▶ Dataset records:
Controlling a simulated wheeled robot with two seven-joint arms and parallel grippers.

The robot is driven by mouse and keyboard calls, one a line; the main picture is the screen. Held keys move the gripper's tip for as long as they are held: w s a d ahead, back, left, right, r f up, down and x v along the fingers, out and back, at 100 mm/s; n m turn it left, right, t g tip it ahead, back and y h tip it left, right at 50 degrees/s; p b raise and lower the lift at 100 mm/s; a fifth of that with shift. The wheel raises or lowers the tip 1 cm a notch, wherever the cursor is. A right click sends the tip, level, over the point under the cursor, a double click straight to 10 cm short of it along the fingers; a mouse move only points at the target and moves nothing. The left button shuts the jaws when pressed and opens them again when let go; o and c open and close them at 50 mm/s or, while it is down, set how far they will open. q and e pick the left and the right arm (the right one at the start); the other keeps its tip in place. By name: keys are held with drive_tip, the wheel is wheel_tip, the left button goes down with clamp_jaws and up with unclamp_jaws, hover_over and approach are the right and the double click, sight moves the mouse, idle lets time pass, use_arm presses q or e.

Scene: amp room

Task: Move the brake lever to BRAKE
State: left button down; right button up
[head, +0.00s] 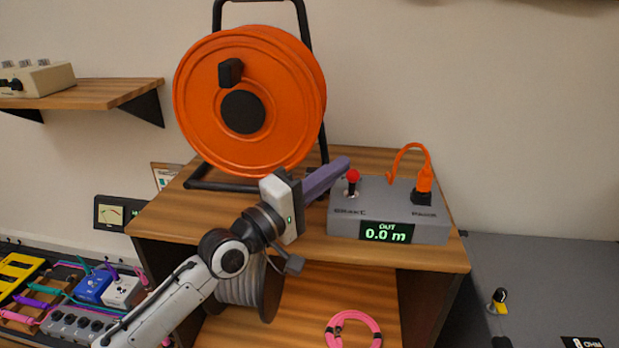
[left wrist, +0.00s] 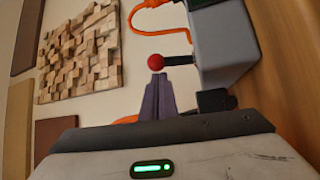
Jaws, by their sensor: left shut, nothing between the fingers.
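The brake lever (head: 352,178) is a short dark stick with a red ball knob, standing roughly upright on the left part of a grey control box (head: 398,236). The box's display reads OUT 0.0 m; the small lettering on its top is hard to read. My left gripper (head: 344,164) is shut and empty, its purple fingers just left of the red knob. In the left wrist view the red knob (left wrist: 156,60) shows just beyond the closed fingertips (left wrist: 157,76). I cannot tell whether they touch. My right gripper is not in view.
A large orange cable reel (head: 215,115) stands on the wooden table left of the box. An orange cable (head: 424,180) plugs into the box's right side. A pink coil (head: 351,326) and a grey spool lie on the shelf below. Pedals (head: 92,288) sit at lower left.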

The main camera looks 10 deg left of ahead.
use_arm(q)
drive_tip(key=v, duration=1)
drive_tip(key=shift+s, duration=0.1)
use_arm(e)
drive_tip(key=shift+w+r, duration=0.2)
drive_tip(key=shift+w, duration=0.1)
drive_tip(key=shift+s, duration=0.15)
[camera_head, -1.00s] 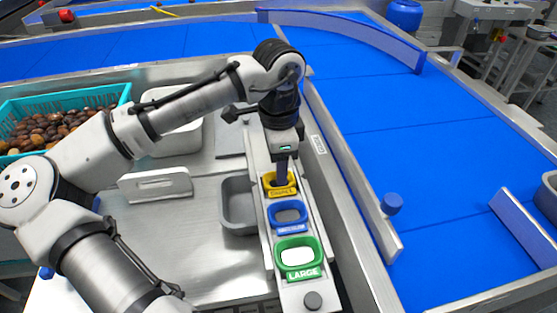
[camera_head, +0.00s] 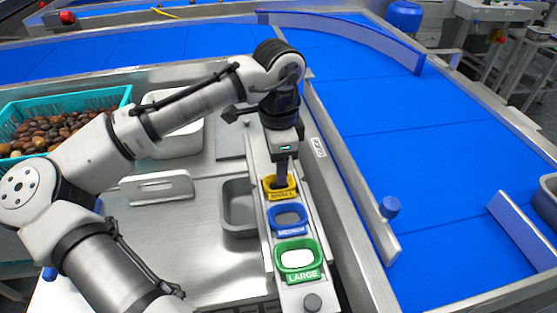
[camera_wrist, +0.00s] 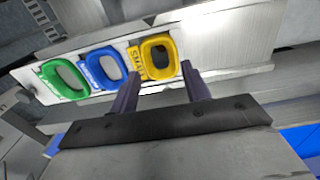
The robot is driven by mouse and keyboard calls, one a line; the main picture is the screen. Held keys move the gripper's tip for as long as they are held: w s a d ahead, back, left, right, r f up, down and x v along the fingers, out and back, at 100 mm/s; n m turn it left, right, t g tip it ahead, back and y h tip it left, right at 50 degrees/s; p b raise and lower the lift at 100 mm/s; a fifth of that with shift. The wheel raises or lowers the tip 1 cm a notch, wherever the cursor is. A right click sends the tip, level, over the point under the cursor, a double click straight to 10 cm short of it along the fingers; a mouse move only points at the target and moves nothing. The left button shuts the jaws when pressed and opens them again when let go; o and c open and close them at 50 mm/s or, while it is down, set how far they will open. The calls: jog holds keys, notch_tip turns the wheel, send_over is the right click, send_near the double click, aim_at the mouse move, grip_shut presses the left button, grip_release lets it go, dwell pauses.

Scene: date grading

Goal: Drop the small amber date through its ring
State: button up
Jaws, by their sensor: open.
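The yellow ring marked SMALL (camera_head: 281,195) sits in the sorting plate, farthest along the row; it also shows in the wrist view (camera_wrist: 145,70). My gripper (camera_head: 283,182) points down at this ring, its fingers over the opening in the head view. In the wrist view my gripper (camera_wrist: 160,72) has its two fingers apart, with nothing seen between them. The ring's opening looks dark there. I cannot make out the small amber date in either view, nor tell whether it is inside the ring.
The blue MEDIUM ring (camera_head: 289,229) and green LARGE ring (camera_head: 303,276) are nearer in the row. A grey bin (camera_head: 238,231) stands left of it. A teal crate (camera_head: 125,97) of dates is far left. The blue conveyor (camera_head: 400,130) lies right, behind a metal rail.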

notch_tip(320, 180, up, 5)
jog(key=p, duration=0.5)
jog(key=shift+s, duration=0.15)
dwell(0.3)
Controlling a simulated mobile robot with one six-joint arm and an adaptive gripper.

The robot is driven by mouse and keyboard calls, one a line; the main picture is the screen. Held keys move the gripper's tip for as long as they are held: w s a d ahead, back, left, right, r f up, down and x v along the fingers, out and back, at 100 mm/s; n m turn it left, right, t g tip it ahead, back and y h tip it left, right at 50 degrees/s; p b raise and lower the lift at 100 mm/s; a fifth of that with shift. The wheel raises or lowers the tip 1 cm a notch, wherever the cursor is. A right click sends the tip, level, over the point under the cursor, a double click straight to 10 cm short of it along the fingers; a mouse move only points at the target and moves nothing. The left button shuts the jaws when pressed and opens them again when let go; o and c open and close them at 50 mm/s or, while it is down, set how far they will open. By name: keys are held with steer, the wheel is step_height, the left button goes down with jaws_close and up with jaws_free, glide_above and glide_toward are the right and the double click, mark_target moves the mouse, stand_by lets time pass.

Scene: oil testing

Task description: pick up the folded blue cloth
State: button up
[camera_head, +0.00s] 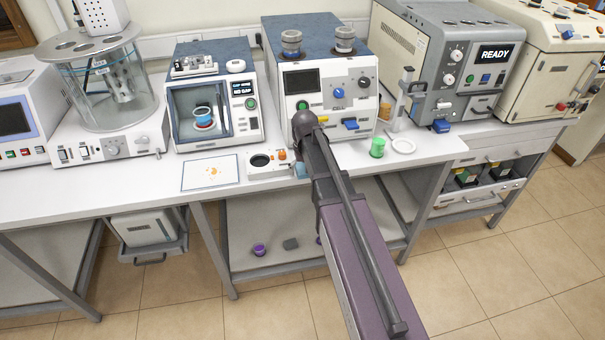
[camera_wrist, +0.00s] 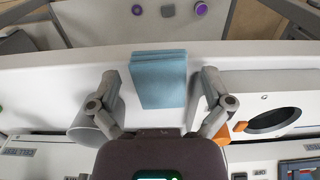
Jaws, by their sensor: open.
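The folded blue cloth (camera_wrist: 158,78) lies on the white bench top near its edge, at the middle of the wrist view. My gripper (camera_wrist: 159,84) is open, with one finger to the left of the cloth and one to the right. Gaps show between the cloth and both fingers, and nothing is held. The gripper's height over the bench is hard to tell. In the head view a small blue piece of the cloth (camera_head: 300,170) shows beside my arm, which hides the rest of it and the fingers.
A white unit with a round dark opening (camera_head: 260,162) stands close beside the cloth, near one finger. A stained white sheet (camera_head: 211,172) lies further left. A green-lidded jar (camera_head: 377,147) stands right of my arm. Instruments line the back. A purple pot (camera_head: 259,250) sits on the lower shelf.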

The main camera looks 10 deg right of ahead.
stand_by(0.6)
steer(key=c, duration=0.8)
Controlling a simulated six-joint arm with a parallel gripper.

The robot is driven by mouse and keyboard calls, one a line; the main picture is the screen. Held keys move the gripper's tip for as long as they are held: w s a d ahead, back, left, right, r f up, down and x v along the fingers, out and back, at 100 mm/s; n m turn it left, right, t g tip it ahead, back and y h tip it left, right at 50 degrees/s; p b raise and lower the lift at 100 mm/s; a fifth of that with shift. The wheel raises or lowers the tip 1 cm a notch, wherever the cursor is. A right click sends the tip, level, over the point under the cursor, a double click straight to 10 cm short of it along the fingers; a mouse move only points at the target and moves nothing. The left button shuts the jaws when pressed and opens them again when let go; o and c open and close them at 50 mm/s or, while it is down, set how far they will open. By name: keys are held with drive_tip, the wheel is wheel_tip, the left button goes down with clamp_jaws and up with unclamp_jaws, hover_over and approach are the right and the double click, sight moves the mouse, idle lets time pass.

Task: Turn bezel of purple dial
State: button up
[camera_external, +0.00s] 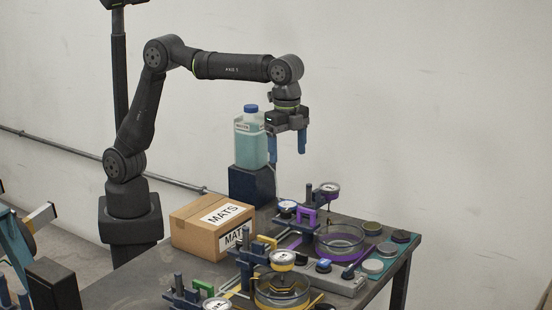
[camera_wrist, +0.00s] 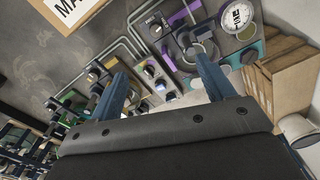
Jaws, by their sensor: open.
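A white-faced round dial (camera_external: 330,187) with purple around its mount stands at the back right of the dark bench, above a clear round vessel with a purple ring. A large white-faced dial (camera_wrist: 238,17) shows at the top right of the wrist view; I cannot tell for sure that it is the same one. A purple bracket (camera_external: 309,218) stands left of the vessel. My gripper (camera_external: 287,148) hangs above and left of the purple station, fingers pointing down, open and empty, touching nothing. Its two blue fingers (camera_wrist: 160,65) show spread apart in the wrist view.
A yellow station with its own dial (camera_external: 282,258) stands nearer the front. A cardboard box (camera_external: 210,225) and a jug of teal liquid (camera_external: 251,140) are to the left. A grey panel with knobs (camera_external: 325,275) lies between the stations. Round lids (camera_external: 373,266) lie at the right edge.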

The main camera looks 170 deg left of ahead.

▶ Stated exercise: Look through the listing above. Pick out each line with "simulated" and copy it.

▶ Answer to the exercise:
Controlling a simulated wheeled robot with two seven-joint arms and parallel grippers.
Controlling a simulated mobile robot with one six-joint arm and an adaptive gripper.
Controlling a simulated six-joint arm with a parallel gripper.

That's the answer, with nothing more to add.